Documenting design guidelines

We just published the first batch of app design guidelines for Magnolia CMS. Here is what I learned about documenting UI design.

Few people like to read long design theory. We thought about how to get the message across and chose a radically different approach. Each design guideline is a short recipe card that is highly focused and visual. One card is one solution. A deck of cards is a better user experience.

Card anatomy:
  • Title tells you what to do. The imperative verb is familiar from recipes: Be a good tablet citizen
  • Tweet motivates the reader and lets me promote the guideline.
  • The "Why" explains why this topic is important. There has to be a reason for the card. 
  • Concrete examples relate to real-world usability issues.
  • Visual interest makes the card a delight to read. Screenshots are crucial.

I organized the card text like a news story. This style is known as inverted pyramid. Important information is at the top. Details follow in order of diminishing importance towards the bottom.

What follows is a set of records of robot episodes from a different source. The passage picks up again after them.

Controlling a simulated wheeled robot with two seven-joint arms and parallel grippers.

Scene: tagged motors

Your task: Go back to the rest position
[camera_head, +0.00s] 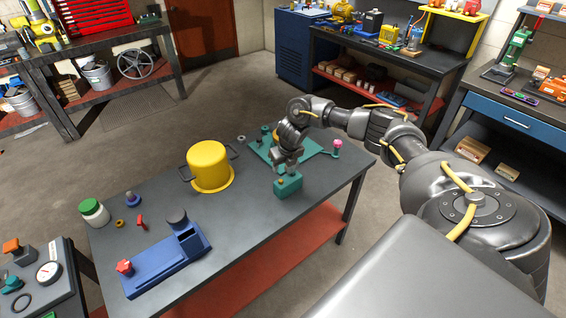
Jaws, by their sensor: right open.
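My right arm reaches in from the right and bends down over the grey table (245,225). My right gripper (287,168) is open and points down, just above a small teal block (289,186) near the middle of the table. I cannot tell whether the fingers touch that block. A teal plate (305,147) lies behind the gripper and is partly hidden by it. My left gripper is not in view.
A yellow pot-shaped part (209,165) stands left of the gripper. A blue base (160,266) with a dark cylinder lies at the front left. A white jar with a green lid (93,211) and small parts are at the left. The table's front right is clear.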

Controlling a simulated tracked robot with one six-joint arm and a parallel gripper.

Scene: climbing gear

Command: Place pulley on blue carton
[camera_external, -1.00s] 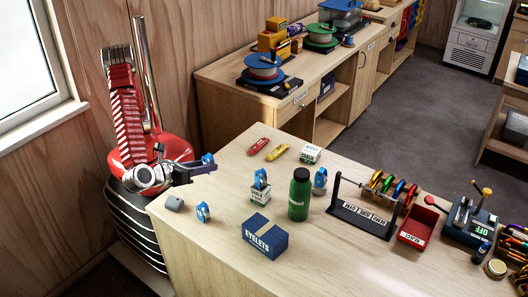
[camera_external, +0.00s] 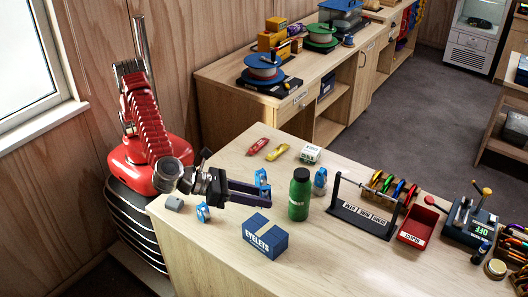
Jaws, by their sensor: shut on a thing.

The pyramid format works great for two reasons:
  1. Developers can leave the card at any point and still understand it.
  2. For those developers who wish to proceed, the pyramid gives more details.
The inverted pyramid is an unusual choice in technical documentation. Tech docs are typically comprehensive – all features are given equal importance. Everything has to be covered because you don't know what the reader is looking for.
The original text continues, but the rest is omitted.